Stephens appealed the Board’s action to respondent Com*778missioner of Education. Finding, inter alia, that petitioner breached the contract by terminating Stephens without notice, the Commissioner thereafter sustained Stephens’ appeal and ordered the Board to immediately restore Stephens to her position nunc pro tunc with full back pay and benefits. Petitioner then commenced this CPLR article 78 proceeding to challenge the Commissioner’s determination. Supreme Court confirmed the determination and dismissed the petition. This appeal followed.

We affirm. Initially, we reject petitioner’s contention that the Commissioner exceeded his jurisdiction when he determined that a valid and enforceable employment contract existed between the parties rather than defer to a court of law to decide the issue. The appellate jurisdiction of the Commissioner over any matters involving actions of a district school board is authorized by Education Law § 310 and the employment contract of a school superintendent is a matter governed by the Education Law (see, e.g., Education Law § 1711 [3]). Notably, the Commissioner’s jurisdiction over proceedings to enforce school superintendents’ contracts is well established (see, e.g., Matter of Wilson v Board of Educ., 276 App Div 482). In Matter of Little Falls City School Dist. v Ambach (68 AD2d 995), a determination by the Commissioner that a valid contract existed between a school district and its superintendent was sustained by this court.

Next, we also reject petitioner’s assertion that the employment contract in question was void as violative of public policy and that the three-year extension of the contract was illegal or improperly executed. Petitioner’s public policy argument is basically that the original employment contract was violative of public policy because it improperly delegated to Stephens certain of the Board’s statutory duties under Education Law § 1709. However, as noted by the Commissioner, although it did in fact delegate certain of its duties to Stephens, the delegation was not unrestricted in the contract but was specifically subject to the approval of the Board in those situations where such approval is required by law. Moreover, no "important constitutional or statutory duty or responsibility” (Matter of Port Jefferson Sta. Teachers Assn. v Brookhaven-Comsewogue Union Free School Dist., 45 NY2d 898, 899) of the Board is at issue here; therefore, we find petitioner’s contravention of public policy argument unpersuasive.

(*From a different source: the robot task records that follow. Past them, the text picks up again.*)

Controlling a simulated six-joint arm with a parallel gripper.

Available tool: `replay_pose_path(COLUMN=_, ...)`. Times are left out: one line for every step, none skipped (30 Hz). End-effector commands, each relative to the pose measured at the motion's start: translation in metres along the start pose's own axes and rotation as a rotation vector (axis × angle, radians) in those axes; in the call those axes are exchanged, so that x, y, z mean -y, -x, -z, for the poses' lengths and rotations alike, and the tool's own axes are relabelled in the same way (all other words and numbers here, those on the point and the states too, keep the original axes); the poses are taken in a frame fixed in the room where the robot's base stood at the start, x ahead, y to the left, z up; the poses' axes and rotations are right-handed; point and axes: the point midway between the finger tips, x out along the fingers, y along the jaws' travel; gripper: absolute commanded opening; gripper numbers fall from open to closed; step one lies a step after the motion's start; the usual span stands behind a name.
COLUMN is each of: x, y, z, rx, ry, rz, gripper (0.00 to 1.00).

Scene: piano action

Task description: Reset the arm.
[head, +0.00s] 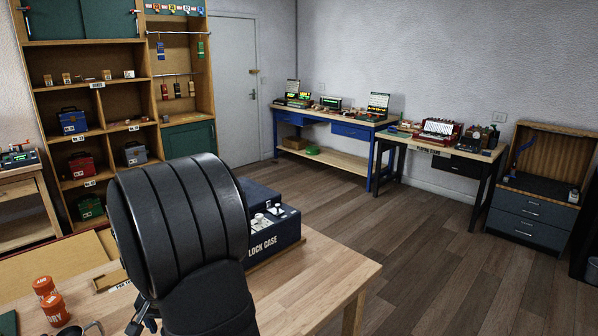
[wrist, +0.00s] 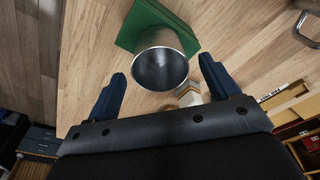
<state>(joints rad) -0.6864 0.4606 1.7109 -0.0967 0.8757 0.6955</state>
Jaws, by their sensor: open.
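My arm fills the middle foreground of the head view and hides part of the wooden table (head: 325,268). My gripper (wrist: 162,69) shows in the wrist view with two dark blue fingers spread apart. It is open, with nothing clasped. A metal cup (wrist: 162,68) shows beyond and between the fingertips, its open mouth facing the camera. A green flat thing (wrist: 128,37) is by the cup. A small white and orange block (wrist: 188,93) is partly hidden behind the gripper. In the head view a metal cup (head: 82,330) is cut off by the bottom edge.
A dark blue lock case (head: 272,232) with white pieces stands right of my arm. Shelves and workbenches (head: 345,130) line the walls; the floor between is clear.

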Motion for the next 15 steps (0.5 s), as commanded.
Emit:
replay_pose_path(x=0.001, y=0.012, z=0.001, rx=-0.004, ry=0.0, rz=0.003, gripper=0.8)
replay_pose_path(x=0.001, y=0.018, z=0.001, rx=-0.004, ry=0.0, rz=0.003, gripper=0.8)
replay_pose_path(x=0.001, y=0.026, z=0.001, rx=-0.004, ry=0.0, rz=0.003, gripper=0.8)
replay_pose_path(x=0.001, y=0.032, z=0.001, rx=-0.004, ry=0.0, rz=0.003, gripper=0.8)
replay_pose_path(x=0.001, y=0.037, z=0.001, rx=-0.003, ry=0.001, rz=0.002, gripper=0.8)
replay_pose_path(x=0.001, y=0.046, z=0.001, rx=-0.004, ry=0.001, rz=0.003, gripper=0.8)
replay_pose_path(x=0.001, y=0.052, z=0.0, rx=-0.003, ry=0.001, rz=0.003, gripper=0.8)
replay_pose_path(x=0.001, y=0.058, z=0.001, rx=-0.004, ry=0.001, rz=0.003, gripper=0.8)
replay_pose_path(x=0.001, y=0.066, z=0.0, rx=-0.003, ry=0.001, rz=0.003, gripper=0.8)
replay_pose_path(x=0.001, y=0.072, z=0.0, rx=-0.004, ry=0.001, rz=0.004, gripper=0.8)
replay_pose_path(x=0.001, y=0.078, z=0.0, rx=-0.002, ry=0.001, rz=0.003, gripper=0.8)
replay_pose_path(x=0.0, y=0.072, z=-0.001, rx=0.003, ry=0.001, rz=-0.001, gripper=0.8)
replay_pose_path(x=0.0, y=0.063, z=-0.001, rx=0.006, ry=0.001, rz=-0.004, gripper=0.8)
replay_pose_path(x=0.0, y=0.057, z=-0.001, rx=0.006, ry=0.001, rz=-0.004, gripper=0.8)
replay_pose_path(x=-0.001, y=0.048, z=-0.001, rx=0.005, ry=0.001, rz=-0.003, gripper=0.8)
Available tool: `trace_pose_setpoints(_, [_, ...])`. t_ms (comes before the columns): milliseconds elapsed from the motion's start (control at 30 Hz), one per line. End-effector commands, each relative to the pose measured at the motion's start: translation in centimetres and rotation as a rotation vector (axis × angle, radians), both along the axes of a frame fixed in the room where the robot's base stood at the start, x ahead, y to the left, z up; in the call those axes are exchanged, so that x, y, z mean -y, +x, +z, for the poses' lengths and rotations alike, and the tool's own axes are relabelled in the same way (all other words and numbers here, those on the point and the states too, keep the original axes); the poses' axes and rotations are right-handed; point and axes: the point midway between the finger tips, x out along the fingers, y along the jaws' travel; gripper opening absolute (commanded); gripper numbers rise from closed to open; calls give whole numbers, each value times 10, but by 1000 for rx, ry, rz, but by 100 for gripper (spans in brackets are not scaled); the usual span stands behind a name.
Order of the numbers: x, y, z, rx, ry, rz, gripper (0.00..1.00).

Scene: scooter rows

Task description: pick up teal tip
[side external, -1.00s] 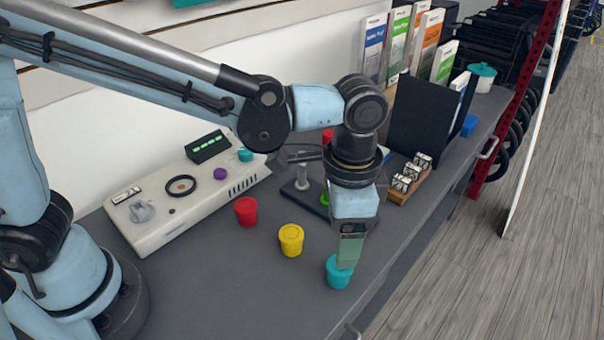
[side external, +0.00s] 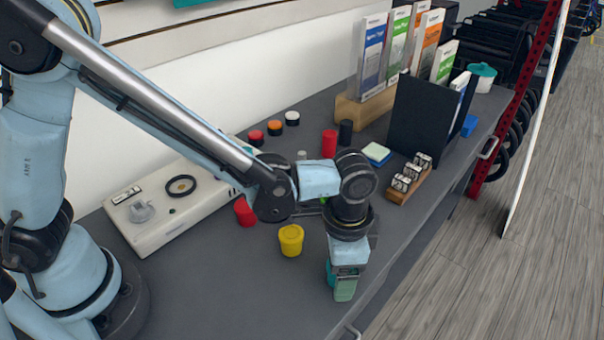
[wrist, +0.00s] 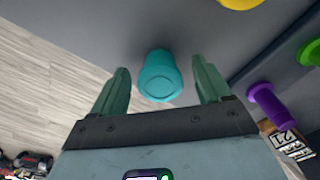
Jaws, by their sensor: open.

Regarding the extension of the employment contract, petitioner first argues that the language of the contract permitting the extension violates Education Law § 1711, which re*779stricts the contractual term to a maximum of five years. The Commissioner rejected this argument and found that the extension of the contract created two separate agreements in two three-year terms, which is consistent with the position taken by the Commissioner in the past regarding extensions in contracts of this type (see, Matter of Northrup, 24 Ed Dept Rep 262; Matter of Venezia, 19 Ed Dept Rep 273). Since this interpretation of the statute is rational (see, Matter of Howard v Wyman, 28 NY2d 434, 438), it must be upheld.

As for petitioner’s contention that the contract extension was invalid because it was never memorialized and signed by the parties, this argument lacks merit. The Commissioner based his determination that the parties validly extended the contract on the specific provisions of paragraph fifth of the contract, which provides: "the superintendent’s contractual status shall be reviewed * * * and an * * * extension of the length of the contract may be granted by the board * * * the board must notify the superintendent of its action in writing.” It is undisputed that the Board in June 1987 resolved to extend Stephens’ contract and duly notified her of this action. While petitioner bases its argument on a general provision in the last paragraph of the contract allowing that the parties "may” modify, extend or terminate the contract by mutual written consent, where there are general and specific provisions in a contract relating to the same subject, the specific provisions normally control if there is an inconsistency between the provisions (see, Muzak Corp. v Hotel Taft Corp., 1 NY2d 42; 22 NY Jur 2d, Contracts, § 223, at 68). Therefore, the Commissioner’s decision to apply the more specific provision was proper and in keeping with the general rule of contract construction requiring an interpretation which gives meaning to every provision of a contract (see, Muzak Corp. v Hotel Taft Corp., supra, at 46; 22 NY Jur 2d, Contracts, §§ 221, 222, at 67-68). While mutual written consent was clearly an alternative method in the contract of extending its provisions, there was no impropriety in the Board’s decision to utilize the method described in paragraph fifth.

Finally, petitioner’s contention that the reasons for which Stephens was terminated constituted a breach of the employment contract, thereby relieving petitioner from the obligation of further performance, was properly rejected. Even if, as petitioner argues, just cause existed to terminate Stephens, this fact would not aifect the validity of the Commissioner’s determination. The contract specifically provided that petitioner could not discharge Stephens without notice and an *780opportunity to be heard, regardless of the existence of cause. Since these steps were not taken, the Commissioner correctly concluded that petitioner’s unilateral termination of Stephens without first affording her due process under the employment contract constituted an unlawful breach which negated the termination. Since this determination was neither arbitrary, capricious nor lacking a rational basis (see, Matter of Wohl v Ambach, 105 AD2d 999, 1001, affd 66 NY2d 818), it was properly upheld by Supreme Court.

Judgment affirmed, with costs. Mahoney, P. J., Kane, Casey, Weiss and Harvey, JJ., concur.